What needs to be done: State only the number of lines that include "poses".
Begin Material
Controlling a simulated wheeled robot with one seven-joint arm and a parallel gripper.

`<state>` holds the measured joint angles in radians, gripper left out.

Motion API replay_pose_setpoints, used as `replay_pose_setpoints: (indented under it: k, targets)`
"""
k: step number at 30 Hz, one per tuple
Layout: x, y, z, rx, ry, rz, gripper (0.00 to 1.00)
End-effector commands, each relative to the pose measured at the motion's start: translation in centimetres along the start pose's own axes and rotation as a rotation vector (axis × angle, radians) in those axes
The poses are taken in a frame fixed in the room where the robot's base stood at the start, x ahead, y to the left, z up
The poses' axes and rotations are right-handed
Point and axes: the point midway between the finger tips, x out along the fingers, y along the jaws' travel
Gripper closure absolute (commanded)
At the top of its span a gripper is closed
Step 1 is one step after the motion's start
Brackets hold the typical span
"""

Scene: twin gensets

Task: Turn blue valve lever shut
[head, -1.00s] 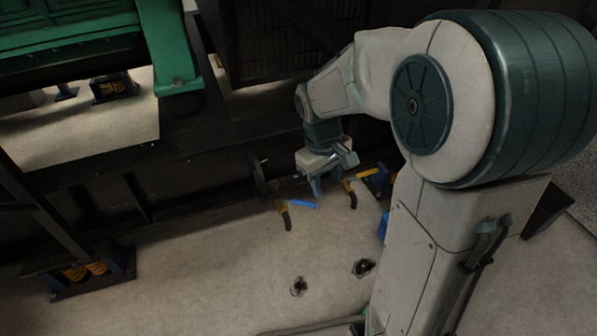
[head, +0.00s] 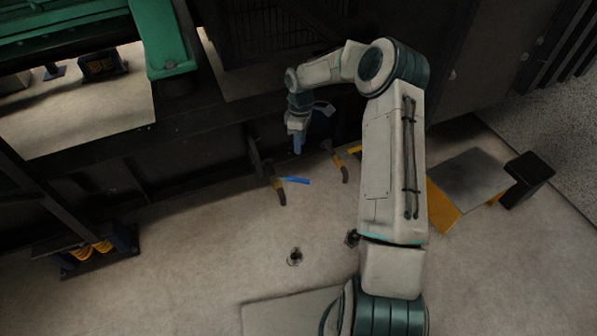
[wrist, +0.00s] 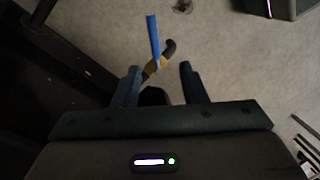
End Material
The result: 2